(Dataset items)
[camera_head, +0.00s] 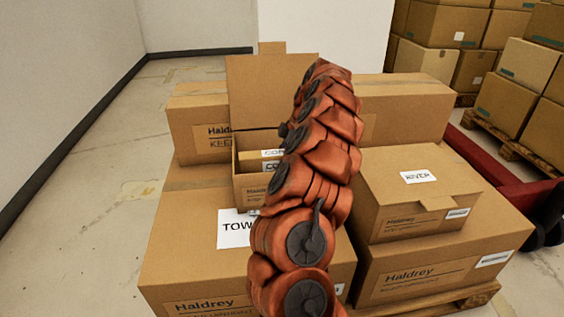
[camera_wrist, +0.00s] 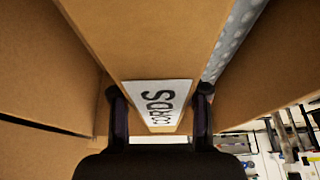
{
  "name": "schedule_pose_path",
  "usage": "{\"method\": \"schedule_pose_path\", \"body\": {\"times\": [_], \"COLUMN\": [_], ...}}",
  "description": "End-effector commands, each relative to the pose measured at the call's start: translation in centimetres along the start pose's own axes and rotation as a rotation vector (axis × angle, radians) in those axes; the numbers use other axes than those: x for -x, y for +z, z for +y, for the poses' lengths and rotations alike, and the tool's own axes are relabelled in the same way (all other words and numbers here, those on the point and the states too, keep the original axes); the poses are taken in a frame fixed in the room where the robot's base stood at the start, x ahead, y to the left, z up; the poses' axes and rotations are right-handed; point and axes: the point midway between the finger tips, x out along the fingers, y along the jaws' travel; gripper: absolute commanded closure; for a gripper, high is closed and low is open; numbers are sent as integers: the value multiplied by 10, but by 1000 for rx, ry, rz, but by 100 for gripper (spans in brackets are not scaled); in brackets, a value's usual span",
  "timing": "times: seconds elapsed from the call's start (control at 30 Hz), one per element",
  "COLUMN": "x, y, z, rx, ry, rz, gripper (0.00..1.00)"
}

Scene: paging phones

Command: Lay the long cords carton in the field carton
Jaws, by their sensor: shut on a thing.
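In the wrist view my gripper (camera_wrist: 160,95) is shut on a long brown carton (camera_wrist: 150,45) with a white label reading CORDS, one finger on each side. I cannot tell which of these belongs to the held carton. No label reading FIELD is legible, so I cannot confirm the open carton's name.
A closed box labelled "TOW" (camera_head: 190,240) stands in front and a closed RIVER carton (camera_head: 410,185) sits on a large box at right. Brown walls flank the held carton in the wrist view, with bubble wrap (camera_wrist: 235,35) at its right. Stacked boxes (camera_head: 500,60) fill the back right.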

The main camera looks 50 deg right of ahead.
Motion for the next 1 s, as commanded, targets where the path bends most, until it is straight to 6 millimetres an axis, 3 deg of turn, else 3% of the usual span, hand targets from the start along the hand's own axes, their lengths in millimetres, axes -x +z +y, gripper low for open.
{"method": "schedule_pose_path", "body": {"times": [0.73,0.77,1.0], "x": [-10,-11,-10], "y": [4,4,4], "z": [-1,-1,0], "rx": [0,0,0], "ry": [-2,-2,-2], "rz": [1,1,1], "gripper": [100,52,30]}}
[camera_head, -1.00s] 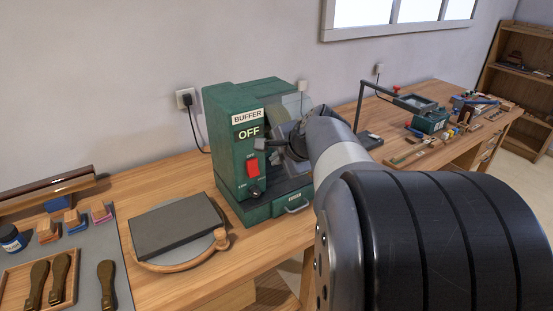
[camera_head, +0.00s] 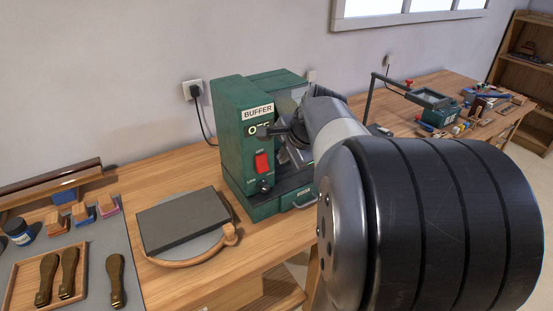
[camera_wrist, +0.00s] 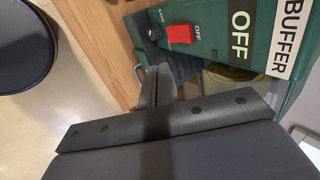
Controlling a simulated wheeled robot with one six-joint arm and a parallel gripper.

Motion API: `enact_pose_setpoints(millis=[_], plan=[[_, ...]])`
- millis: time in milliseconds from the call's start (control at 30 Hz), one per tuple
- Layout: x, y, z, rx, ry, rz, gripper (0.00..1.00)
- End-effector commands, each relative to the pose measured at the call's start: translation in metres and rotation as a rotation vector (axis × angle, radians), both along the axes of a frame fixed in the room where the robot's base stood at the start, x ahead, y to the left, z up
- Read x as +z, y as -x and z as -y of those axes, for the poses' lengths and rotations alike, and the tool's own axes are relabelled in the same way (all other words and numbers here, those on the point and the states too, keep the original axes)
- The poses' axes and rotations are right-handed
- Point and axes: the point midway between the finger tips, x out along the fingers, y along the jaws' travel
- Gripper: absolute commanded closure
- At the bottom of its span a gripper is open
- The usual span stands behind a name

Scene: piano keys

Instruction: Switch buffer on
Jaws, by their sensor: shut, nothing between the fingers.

#### [Your objective]
Write out the lines running from the one that contains "Command: Lay the" through the one that contains "- Read x as", ends included, and nothing else. Pictures stay out of the copy.

#### [Problem solution]
Command: Lay the long cords carton in the field carton
Jaws, by their sensor: shut on a thing.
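In the wrist view my gripper (camera_wrist: 160,95) is shut on a long brown carton (camera_wrist: 150,45) with a white label reading CORDS, one finger on each side. I cannot tell which of these belongs to the held carton. No label reading FIELD is legible, so I cannot confirm the open carton's name.
A closed box labelled "TOW" (camera_head: 190,240) stands in front and a closed RIVER carton (camera_head: 410,185) sits on a large box at right. Brown walls flank the held carton in the wrist view, with bubble wrap (camera_wrist: 235,35) at its right. Stacked boxes (camera_head: 500,60) fill the back right.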

The main camera looks 50 deg right of ahead.
Motion for the next 1 s, as commanded, targets where the path bends most, until it is straight to 6 millimetres an axis, 3 deg of turn, else 3% of the usual span, hand targets from the start along the hand's own axes, their lengths in millimetres, axes -x +z +y, gripper low for open.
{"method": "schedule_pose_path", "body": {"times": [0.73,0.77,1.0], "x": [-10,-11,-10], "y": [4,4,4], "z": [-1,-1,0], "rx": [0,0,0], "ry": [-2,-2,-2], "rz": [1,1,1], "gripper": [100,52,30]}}
[camera_head, -1.00s] 
[camera_head, +0.00s] 
[camera_wrist, +0.00s] 
Controlling a simulated wheeled robot with one six-joint arm and a parallel gripper.

Motion API: `enact_pose_setpoints(millis=[_], plan=[[_, ...]])`
- millis: time in milliseconds from the call's start (control at 30 Hz), one per tuple
- Layout: x, y, z, rx, ry, rz, gripper (0.00..1.00)
- End-effector commands, each relative to the pose measured at the call's start: translation in metres and rotation as a rotation vector (axis × angle, radians), both along the axes of a frame fixed in the room where the robot's base stood at the start, x ahead, y to the left, z up
- Read x as +z, y as -x and z as -y of those axes, for the poses' lengths and rotations alike, and the tool's own axes are relabelled in the same way (all other words and numbers here, those on the point and the states too, keep the original axes)

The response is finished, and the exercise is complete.